Ale te argumenty radnym PiS nie wystarczyły. Po trwającej 40, a nie jak planowano 10 minut przerwy, z wnioskiem w imieniu klubu PiS wstąpił jego przewodniczący Dariusz Wójcik. Zaproponował, by zamiast na rehabilitację przeznaczyć pieniądze na wykonanie dokumentacji przebudowy zakładu patomorfologii miejskiego szpitala, który jest w fatalnym stanie. - Tam jest XVII, XIX wiek! - grzmiał Wójcik.
- Negatywnie opiniuję ten wniosek. Ja się nie podejmuję go zrealizować - odpowiedział mu prezydent Radosław Witkowski. Stwierdził, że jest za mało czasu, by 3 mln zł wykorzystać do końca roku, ba nie da rady nawet rozpisać przetargu. - Możemy natomiast realnie przyspieszyć budowę rehabilitacji. Dlaczego pacjenci mają czekać dłużej, skoro mogą czekać krócej? - pytał, przypominając, że budowa rehabilitacji to inicjatywa Wójcika. - To pan się o nią upominał - podkreślał prezydent.
Radosław Witkowski przekonywał również, że zakład patomorfologii na potrzeby medycyny na Uniwersytecie Technologiczno-Humanistycznym powinno się stworzyć w porozumieniu z władzami tej uczelni i za pieniądze rządowe, a nie samorządowe. - Niech nowi posłowie starają się o fundusze na ten cel - mówił prezydent. Później zaproponował, by do budżetu na 2020 rok wpisać niewielką kwotę na tzw. zaczepkę, która pozwoli na podjęcie wstępnych kroków do budowy zakładu patomorfologii.
Komu jest wstyd?
Radny Wiesław Wędzonka (Koalicja Obywatelska) zwrócił się wprost do pacjentów: - Wy, którzy czekacie sześć, osiem miesięcy na rehabilitację, zobaczcie - oto siła działania PiS: "my najlepiej wiemy, czego wam potrzeba. To my będziemy kryć błędy rządu, który powołał kierunek lekarski nie zapewniając studentom zajęć w zakładzie patomorfologii". Radny dodał, że medycyna na UTH nie dostała z Ministerstwa Nauki i Szkolnictwa Wyższego ani grosza, gdy tymczasem uniwersytet w Opolu na utworzenie kierunku lekarskiego otrzymał 60 mln zł.

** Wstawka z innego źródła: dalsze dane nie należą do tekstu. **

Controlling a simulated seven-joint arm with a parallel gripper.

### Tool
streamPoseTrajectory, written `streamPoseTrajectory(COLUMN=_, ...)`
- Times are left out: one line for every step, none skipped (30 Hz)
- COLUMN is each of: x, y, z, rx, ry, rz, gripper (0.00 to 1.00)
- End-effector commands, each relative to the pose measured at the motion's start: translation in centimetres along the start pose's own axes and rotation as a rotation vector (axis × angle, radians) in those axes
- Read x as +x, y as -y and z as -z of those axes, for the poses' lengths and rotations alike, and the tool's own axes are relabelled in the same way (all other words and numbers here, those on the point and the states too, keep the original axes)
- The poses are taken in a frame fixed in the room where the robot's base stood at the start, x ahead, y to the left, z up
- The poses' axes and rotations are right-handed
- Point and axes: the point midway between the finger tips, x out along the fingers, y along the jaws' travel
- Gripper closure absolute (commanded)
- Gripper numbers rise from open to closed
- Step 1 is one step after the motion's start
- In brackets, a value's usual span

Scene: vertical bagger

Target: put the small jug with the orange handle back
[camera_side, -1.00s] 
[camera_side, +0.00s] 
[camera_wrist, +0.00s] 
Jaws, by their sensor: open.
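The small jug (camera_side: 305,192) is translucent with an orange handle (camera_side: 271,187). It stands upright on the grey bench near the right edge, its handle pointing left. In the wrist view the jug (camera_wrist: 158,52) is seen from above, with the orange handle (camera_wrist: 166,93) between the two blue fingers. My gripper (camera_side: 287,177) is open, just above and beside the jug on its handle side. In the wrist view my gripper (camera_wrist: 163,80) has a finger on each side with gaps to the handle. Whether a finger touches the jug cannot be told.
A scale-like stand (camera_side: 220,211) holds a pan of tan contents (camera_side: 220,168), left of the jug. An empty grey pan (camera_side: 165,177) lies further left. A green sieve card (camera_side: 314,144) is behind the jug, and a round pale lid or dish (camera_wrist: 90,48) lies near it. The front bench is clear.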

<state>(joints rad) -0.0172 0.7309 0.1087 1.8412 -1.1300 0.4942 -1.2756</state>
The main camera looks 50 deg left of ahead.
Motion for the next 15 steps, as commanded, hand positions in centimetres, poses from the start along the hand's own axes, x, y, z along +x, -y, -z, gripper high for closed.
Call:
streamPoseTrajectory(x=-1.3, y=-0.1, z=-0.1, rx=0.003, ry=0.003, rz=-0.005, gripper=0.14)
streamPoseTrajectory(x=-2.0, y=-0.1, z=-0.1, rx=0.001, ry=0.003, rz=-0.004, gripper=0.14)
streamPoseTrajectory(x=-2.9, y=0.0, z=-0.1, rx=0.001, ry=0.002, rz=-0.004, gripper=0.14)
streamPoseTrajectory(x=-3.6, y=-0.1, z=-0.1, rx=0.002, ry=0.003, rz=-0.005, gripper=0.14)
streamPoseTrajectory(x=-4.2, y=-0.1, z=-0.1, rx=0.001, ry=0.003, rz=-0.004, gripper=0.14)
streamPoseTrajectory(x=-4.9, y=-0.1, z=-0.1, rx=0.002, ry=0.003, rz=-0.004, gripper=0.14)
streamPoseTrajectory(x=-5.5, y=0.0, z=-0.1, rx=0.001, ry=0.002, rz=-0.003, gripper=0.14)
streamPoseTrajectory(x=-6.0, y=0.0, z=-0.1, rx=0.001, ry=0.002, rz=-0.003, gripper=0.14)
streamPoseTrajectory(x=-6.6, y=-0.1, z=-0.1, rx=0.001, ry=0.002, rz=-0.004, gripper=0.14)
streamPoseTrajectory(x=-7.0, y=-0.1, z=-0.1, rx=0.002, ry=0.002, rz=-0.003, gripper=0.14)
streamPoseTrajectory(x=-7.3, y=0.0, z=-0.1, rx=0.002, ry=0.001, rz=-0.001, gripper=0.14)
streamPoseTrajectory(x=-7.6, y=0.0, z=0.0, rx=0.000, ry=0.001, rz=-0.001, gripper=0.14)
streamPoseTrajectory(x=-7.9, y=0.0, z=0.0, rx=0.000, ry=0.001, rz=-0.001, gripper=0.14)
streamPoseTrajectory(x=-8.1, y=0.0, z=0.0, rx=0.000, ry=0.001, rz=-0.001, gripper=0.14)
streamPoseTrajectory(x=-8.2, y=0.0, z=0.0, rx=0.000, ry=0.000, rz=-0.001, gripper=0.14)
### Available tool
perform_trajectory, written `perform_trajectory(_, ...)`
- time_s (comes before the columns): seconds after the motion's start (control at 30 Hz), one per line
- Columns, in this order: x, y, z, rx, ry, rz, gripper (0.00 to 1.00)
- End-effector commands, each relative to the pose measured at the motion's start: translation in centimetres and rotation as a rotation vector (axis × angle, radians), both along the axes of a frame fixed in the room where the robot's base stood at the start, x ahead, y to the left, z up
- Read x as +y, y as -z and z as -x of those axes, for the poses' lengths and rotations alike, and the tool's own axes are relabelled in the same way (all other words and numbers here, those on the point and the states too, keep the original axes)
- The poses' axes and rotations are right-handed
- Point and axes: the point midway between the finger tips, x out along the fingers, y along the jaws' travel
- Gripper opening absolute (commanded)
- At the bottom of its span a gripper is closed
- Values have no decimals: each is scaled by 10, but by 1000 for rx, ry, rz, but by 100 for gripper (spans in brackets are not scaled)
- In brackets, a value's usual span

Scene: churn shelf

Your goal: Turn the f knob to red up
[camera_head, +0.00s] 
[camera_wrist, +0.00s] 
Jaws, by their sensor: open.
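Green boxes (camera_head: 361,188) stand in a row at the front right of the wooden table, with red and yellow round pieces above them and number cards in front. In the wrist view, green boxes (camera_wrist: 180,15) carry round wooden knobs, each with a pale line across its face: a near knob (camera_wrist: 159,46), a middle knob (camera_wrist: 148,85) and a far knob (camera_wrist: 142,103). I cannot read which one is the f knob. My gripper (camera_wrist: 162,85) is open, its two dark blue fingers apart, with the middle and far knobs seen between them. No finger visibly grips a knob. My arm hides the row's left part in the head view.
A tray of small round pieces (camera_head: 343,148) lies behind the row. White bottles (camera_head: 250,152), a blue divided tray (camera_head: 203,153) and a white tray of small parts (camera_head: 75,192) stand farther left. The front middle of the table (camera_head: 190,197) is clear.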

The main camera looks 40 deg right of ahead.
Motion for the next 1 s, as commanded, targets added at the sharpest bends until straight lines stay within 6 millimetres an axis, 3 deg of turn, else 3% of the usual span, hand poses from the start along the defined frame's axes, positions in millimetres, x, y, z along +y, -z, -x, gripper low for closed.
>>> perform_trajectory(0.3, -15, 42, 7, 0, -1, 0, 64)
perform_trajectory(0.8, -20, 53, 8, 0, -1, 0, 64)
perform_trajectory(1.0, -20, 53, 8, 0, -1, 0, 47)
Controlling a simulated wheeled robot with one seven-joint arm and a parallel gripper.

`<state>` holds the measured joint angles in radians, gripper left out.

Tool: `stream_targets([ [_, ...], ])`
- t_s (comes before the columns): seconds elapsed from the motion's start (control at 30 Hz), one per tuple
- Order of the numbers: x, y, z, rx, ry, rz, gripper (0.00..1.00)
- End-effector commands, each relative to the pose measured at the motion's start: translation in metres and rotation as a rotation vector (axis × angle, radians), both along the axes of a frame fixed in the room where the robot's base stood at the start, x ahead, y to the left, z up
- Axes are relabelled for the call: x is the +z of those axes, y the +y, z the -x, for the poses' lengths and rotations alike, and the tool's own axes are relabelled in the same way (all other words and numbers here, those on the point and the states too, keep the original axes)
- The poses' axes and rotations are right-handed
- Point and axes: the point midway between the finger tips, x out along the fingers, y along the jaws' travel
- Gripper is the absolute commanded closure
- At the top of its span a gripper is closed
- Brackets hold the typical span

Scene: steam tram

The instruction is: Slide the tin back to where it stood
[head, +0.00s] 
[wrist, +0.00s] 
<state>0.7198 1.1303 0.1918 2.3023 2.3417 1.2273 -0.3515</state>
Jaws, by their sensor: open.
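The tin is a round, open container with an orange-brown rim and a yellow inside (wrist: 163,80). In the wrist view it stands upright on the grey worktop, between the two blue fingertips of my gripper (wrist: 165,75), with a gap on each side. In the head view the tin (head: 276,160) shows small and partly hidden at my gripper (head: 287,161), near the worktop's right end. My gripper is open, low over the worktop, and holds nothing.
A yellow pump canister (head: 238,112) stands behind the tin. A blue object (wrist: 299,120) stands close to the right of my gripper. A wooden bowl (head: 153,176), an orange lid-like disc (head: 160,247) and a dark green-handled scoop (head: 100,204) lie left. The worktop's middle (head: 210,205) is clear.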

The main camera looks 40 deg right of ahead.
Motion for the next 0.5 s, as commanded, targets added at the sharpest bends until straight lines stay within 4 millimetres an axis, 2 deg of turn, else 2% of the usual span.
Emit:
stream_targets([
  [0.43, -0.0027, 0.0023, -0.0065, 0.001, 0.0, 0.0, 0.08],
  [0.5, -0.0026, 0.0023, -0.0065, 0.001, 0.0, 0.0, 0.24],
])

Przewodnicząca klubu KO Marta Michalska-Wilk też nie oszczędzała radnych Prawa i Sprawiedliwości. - Powinno być wam wstyd. Nie zależy wam na mieście i jego rozwoju, radomianie powinni o tym wiedzieć. Rada Miasta to nie piaskownica, w której się będziecie bawić - porównywała.
Opozycja nietotalna
Po kolejnej przerwie ton Dariusza Wójcika złagodniał, choć nadal upierał się, że zakład patomorfologii jest potrzebny nie tylko studentom UTH. - On jest potrzebny także mieszkańcom Radomia. Tym ludziom, którzy odchodzą też należy się szacunek. Dzisiaj zakład nie spełnia standardów i funkcjonuje tylko dzięki dobrej woli sanepidu - zapewniał. Twierdził, że gdyby radni PiS byli totalną opozycją ("taką jak ta w sejmie"), to już dawno przegłosowaliby uchwałę i poszli do domu. - Po to są sesje, by merytorycznie dyskutować, spierać się - mówił. Apelował, by radni KO uszanowali PiS-owską większość w radzie. - Doradzajcie nam, traktujcie nas jak partnerów, a nie jako zło konieczne - apelował i zażądał przeprosin od Michalskiej-Wilk. Ta odpowiedziała: - To wy mówicie, że zdrowie jest najważniejsze, a teraz chcecie wydłużyć budowę Centrum Rehabilitacji - zarzuciła.
Dariusz Wójcik wycofał ostatecznie wniosek o przesunięcie pieniędzy na budowę zakładu patomorfologii.
W głosowaniu wzięły udział 23 osoby, 12 było za przeznaczeniem niespełna 3 mln zł na budowę rehabilitacji, 2 były przeciw, 9 (wszyscy z PiS) wstrzymało się od głosu.